--- BEGIN Supplied data ---

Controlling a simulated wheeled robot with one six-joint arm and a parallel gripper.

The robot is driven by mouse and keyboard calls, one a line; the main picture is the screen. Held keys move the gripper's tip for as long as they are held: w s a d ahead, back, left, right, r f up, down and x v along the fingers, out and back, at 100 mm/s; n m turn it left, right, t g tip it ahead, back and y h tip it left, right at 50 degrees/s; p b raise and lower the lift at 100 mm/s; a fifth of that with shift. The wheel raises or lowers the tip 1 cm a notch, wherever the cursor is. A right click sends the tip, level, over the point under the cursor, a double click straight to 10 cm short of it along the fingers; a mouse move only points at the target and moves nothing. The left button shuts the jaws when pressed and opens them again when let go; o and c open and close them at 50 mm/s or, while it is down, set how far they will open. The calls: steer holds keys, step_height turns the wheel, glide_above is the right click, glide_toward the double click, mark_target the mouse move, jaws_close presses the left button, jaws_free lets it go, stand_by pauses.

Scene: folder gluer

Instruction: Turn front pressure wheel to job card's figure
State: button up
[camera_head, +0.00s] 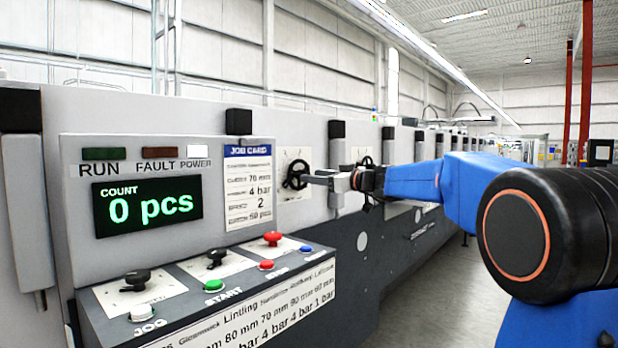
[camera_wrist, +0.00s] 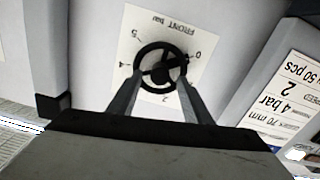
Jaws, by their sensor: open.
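The front pressure wheel (camera_wrist: 153,48) is a black handwheel on a white plate (camera_wrist: 130,30) marked "FRONT bar", upside down in the wrist view. A dark spoke or handle on it points toward the 0 mark; the exact reading is unclear. In the head view the wheel (camera_head: 294,175) stands on the machine's side. My gripper (camera_wrist: 160,88) is open, one finger at each side of the wheel's near rim. Contact cannot be told. In the head view my gripper (camera_head: 315,179) is right beside the wheel. The job card (camera_head: 248,188) reads 4 bar; it also shows in the wrist view (camera_wrist: 278,95).
A control panel (camera_head: 75,220) shows "0 pcs" on its display (camera_head: 148,207). Below are a green start button (camera_head: 213,285), a red mushroom button (camera_head: 273,238) and black knobs. Open floor (camera_head: 425,290) lies along the machine.

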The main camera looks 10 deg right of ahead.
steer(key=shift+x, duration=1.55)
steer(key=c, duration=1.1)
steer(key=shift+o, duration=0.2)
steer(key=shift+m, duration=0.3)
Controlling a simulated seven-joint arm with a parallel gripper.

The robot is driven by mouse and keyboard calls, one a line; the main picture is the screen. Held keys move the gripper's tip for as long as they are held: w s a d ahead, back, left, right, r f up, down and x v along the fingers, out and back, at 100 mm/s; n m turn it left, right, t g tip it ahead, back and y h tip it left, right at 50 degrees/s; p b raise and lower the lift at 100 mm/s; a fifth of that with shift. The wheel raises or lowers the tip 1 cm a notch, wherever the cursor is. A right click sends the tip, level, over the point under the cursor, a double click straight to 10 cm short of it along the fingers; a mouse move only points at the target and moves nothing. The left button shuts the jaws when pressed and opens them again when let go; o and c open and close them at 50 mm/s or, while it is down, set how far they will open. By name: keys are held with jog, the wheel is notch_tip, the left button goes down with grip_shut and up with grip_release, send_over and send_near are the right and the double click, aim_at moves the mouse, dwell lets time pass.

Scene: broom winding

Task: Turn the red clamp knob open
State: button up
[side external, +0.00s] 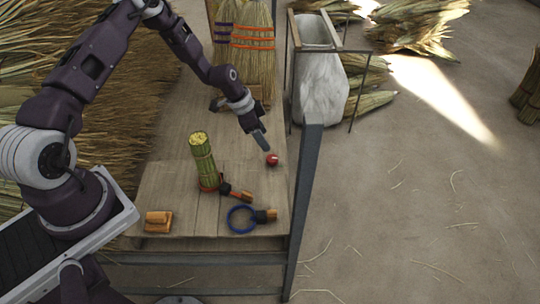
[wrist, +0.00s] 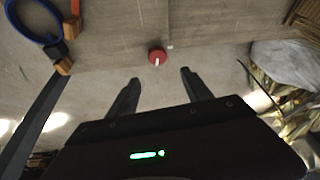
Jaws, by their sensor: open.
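The red clamp knob (side external: 272,160) sits near the right edge of the wooden table, with a white mark on its face. In the wrist view the knob (wrist: 157,56) lies beyond the fingertips, roughly centred between them, with its white mark running up and down. My gripper (side external: 262,143) is just above and left of the knob in the side view. In the wrist view my gripper (wrist: 160,75) has its two dark fingers spread, with nothing between them. The fingers appear apart from the knob. The clamp body under the knob cannot be made out.
A bound green bundle (side external: 203,160) stands upright left of the knob. Brooms (side external: 252,45) stand at the back.

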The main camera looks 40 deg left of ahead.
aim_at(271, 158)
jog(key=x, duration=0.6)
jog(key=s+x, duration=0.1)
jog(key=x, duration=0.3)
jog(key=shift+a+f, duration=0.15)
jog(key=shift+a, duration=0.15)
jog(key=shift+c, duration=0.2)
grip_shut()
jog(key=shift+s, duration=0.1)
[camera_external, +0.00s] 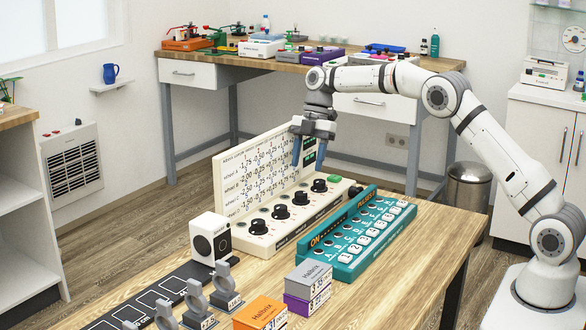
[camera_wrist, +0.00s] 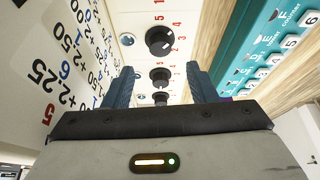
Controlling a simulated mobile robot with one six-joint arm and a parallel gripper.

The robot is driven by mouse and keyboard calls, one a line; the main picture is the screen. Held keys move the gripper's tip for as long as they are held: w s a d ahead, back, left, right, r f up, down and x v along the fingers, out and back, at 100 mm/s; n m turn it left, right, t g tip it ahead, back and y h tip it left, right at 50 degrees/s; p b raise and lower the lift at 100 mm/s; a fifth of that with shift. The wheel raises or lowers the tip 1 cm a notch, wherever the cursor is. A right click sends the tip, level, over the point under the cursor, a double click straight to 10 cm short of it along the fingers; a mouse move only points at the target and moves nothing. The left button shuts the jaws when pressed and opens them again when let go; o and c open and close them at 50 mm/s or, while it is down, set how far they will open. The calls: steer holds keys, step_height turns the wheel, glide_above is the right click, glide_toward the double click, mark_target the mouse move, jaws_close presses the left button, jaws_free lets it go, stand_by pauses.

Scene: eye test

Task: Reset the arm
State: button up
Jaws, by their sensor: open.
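My gripper (camera_external: 309,150) hangs from my white arm, pointing down over the cream dial panel (camera_external: 262,243) on the wooden table. Its two blue fingers are apart with nothing between them. In the wrist view my gripper (camera_wrist: 160,88) is also open, with black knobs (camera_wrist: 160,42) of the panel showing beyond and between the fingers. The panel has an upright back board (camera_external: 232,172) printed with rows of numbers, and a row of black knobs along its base. The fingertips are near the board's right end; I cannot tell whether they touch it.
A teal button console (camera_external: 345,262) lies right of the panel. A white speaker-like box (camera_external: 210,238), grey lens stands (camera_external: 195,298) on a black strip, and orange (camera_external: 262,314) and grey-purple boxes (camera_external: 308,280) stand nearer. A back bench (camera_external: 250,60) holds equipment. The table's right side is bare.

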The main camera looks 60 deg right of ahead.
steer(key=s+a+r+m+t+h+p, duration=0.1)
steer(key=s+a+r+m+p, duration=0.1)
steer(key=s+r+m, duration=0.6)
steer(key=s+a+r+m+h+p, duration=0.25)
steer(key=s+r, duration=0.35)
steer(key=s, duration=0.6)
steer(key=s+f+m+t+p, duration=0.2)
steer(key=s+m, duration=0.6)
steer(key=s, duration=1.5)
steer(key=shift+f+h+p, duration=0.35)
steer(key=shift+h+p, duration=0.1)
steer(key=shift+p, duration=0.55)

--- END Supplied data ---

Pick out the lines that contain "Scene" and copy them.

Scene: folder gluer
Scene: broom winding
Scene: eye test

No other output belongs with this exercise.